## STATED GOAL
Every record that follows must be duplicated exactly, with images left out.

[Records of robot episodes]
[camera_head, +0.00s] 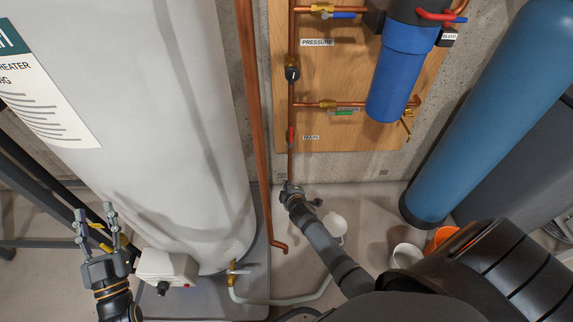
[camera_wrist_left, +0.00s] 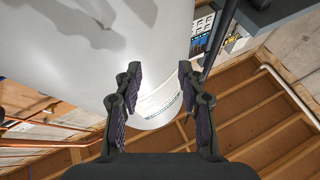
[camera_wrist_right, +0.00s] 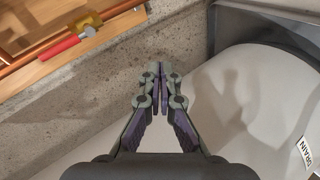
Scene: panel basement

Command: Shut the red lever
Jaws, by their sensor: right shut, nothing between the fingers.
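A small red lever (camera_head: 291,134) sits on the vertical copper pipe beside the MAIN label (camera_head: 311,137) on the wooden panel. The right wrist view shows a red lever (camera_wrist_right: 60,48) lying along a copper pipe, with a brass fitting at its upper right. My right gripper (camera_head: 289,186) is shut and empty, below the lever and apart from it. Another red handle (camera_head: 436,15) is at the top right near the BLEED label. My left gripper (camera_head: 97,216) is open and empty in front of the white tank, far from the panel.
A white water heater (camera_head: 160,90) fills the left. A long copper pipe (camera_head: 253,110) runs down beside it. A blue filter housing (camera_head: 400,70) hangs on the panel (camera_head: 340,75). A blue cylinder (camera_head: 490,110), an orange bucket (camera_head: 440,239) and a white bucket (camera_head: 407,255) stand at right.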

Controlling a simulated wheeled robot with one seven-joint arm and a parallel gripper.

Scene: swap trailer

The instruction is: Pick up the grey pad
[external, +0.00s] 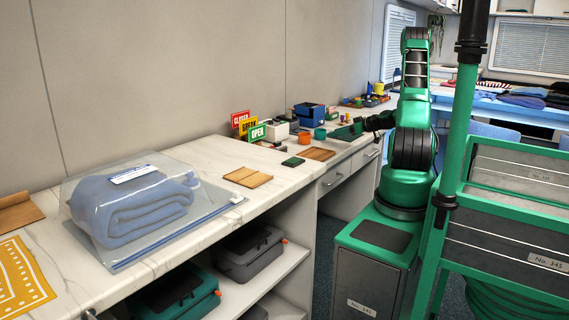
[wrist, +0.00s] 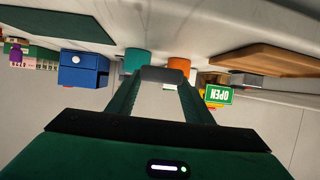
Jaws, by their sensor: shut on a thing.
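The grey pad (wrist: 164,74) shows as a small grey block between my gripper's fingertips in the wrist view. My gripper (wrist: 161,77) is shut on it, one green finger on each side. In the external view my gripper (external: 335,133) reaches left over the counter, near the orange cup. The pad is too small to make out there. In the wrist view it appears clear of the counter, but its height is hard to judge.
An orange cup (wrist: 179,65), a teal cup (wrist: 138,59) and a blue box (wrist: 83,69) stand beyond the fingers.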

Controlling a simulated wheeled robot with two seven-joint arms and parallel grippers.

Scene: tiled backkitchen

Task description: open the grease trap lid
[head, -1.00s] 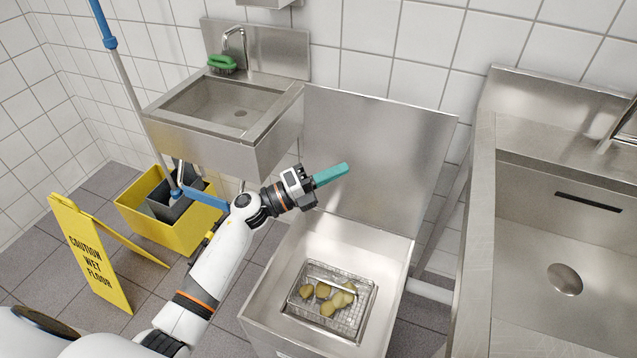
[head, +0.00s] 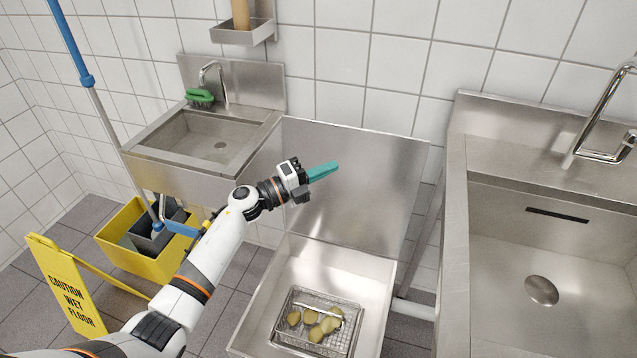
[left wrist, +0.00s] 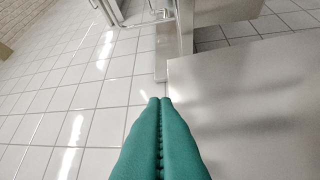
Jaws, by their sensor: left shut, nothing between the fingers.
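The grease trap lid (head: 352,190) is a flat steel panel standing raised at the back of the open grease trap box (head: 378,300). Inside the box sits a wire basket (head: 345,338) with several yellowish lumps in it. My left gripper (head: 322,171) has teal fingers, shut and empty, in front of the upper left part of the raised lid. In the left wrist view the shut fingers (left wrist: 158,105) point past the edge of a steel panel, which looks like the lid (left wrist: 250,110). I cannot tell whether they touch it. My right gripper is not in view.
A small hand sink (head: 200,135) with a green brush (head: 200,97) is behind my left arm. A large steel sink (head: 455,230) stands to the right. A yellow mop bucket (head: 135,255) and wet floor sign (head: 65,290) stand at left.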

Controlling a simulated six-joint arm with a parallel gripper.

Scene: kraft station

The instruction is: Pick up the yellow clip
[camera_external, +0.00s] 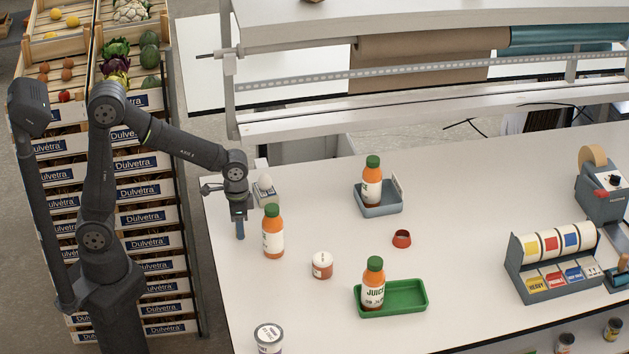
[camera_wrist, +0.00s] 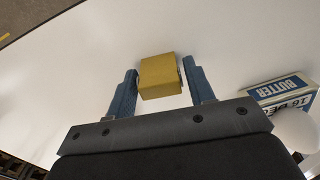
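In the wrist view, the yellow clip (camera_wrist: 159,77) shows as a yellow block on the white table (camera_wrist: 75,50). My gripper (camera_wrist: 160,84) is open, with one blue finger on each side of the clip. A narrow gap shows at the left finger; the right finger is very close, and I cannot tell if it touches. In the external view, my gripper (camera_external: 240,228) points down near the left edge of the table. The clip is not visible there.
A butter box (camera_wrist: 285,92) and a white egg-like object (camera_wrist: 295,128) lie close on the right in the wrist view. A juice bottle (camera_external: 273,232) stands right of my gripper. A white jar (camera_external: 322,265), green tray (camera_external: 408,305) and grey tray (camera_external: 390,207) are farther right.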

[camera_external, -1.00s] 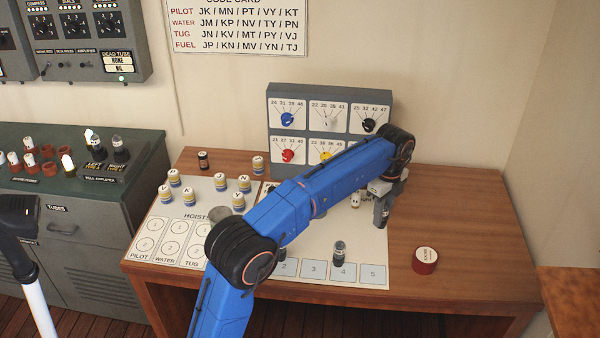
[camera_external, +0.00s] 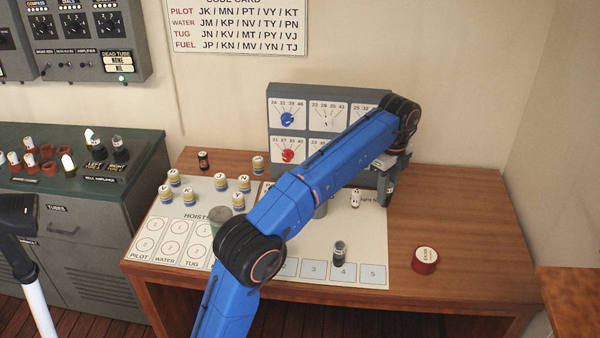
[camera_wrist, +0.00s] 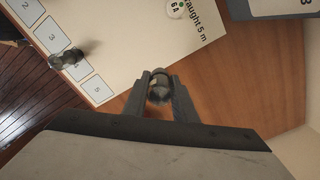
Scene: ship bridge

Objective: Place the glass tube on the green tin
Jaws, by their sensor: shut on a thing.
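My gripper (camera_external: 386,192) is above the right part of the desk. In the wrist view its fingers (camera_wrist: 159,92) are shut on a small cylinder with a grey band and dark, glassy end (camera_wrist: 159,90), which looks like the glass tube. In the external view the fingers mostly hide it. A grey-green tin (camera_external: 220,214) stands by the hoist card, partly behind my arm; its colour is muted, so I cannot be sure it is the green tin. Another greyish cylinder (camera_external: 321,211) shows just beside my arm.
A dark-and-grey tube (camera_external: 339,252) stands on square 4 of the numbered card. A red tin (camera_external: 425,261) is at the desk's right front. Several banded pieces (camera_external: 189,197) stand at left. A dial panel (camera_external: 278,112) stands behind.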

## WRITTEN REPLY
[camera_head, +0.00s] 
[camera_wrist_left, +0.00s] 
[camera_wrist_right, +0.00s] 
Scene: panel basement

Command: Shut the red lever
Jaws, by their sensor: right shut, nothing between the fingers.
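A small red lever (camera_head: 291,134) sits on the vertical copper pipe beside the MAIN label (camera_head: 311,137) on the wooden panel. The right wrist view shows a red lever (camera_wrist_right: 60,48) lying along a copper pipe, with a brass fitting at its upper right. My right gripper (camera_head: 289,186) is shut and empty, below the lever and apart from it. Another red handle (camera_head: 436,15) is at the top right near the BLEED label. My left gripper (camera_head: 97,216) is open and empty in front of the white tank, far from the panel.
A white water heater (camera_head: 160,90) fills the left. A long copper pipe (camera_head: 253,110) runs down beside it. A blue filter housing (camera_head: 400,70) hangs on the panel (camera_head: 340,75). A blue cylinder (camera_head: 490,110), an orange bucket (camera_head: 440,239) and a white bucket (camera_head: 407,255) stand at right.

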Controlling a simulated wheeled robot with one seven-joint arm and a parallel gripper.

Scene: swap trailer

The instruction is: Pick up the grey pad
[external, +0.00s] 
[wrist, +0.00s] 
Jaws, by their sensor: shut on a thing.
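The grey pad (wrist: 164,74) shows as a small grey block between my gripper's fingertips in the wrist view. My gripper (wrist: 161,77) is shut on it, one green finger on each side. In the external view my gripper (external: 335,133) reaches left over the counter, near the orange cup. The pad is too small to make out there. In the wrist view it appears clear of the counter, but its height is hard to judge.
An orange cup (wrist: 179,65), a teal cup (wrist: 138,59) and a blue box (wrist: 83,69) stand beyond the fingers.

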Controlling a simulated wheeled robot with two seven-joint arms and parallel grippers.

Scene: tiled backkitchen

Task description: open the grease trap lid
[head, -1.00s] 
[head, +0.00s] 
[left wrist, +0.00s] 
Jaws, by their sensor: left shut, nothing between the fingers.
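The grease trap lid (head: 352,190) is a flat steel panel standing raised at the back of the open grease trap box (head: 378,300). Inside the box sits a wire basket (head: 345,338) with several yellowish lumps in it. My left gripper (head: 322,171) has teal fingers, shut and empty, in front of the upper left part of the raised lid. In the left wrist view the shut fingers (left wrist: 158,105) point past the edge of a steel panel, which looks like the lid (left wrist: 250,110). I cannot tell whether they touch it. My right gripper is not in view.
A small hand sink (head: 200,135) with a green brush (head: 200,97) is behind my left arm. A large steel sink (head: 455,230) stands to the right. A yellow mop bucket (head: 135,255) and wet floor sign (head: 65,290) stand at left.

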Controlling a simulated six-joint arm with a parallel gripper.

Scene: kraft station

The instruction is: Pick up the yellow clip
[camera_external, +0.00s] 
[camera_wrist, +0.00s] 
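In the wrist view, the yellow clip (camera_wrist: 159,77) shows as a yellow block on the white table (camera_wrist: 75,50). My gripper (camera_wrist: 160,84) is open, with one blue finger on each side of the clip. A narrow gap shows at the left finger; the right finger is very close, and I cannot tell if it touches. In the external view, my gripper (camera_external: 240,228) points down near the left edge of the table. The clip is not visible there.
A butter box (camera_wrist: 285,92) and a white egg-like object (camera_wrist: 295,128) lie close on the right in the wrist view. A juice bottle (camera_external: 273,232) stands right of my gripper. A white jar (camera_external: 322,265), green tray (camera_external: 408,305) and grey tray (camera_external: 390,207) are farther right.

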[camera_external, -1.00s] 
[camera_external, +0.00s] 
[camera_wrist, +0.00s] 
Scene: ship bridge

Objective: Place the glass tube on the green tin
Jaws, by their sensor: shut on a thing.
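My gripper (camera_external: 386,192) is above the right part of the desk. In the wrist view its fingers (camera_wrist: 159,92) are shut on a small cylinder with a grey band and dark, glassy end (camera_wrist: 159,90), which looks like the glass tube. In the external view the fingers mostly hide it. A grey-green tin (camera_external: 220,214) stands by the hoist card, partly behind my arm; its colour is muted, so I cannot be sure it is the green tin. Another greyish cylinder (camera_external: 321,211) shows just beside my arm.
A dark-and-grey tube (camera_external: 339,252) stands on square 4 of the numbered card. A red tin (camera_external: 425,261) is at the desk's right front. Several banded pieces (camera_external: 189,197) stand at left. A dial panel (camera_external: 278,112) stands behind.

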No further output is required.